>> START DATA SHOWN

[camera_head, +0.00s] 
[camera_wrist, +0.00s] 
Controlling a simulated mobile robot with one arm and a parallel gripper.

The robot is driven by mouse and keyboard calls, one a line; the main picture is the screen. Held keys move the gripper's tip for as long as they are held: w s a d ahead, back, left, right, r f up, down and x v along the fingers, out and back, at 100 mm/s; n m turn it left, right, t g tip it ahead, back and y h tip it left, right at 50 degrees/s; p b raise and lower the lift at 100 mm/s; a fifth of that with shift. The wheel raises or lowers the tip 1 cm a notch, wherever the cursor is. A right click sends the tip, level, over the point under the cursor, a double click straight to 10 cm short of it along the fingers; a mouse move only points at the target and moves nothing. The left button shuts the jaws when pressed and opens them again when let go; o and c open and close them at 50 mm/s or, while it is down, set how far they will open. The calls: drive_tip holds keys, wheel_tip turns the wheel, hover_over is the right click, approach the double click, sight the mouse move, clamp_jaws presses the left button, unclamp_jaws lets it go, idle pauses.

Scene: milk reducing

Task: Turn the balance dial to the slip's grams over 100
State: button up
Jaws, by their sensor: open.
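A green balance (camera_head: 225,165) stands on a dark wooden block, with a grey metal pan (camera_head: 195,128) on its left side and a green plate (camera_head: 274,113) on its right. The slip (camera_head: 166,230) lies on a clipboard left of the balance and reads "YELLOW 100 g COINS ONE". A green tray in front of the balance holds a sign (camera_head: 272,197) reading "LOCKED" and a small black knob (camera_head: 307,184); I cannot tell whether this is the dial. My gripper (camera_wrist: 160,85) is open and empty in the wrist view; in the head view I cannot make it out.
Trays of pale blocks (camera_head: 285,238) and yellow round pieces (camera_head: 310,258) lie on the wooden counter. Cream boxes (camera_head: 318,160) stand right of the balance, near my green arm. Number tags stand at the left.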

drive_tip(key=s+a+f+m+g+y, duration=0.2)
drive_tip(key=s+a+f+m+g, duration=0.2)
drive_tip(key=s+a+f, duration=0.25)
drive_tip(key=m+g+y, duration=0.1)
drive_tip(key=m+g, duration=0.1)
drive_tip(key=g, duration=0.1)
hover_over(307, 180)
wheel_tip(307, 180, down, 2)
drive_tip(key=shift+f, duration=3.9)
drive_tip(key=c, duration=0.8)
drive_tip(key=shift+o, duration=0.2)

>> END DATA SHOWN

Print, please, the lines from the first line of the material through the line that contains "Controlling a simulated", exactly as written and with nothing added.

THE COMPLETED TASK —
[camera_head, +0.00s] 
[camera_wrist, +0.00s] 
Controlling a simulated mobile robot with one arm and a parallel gripper.

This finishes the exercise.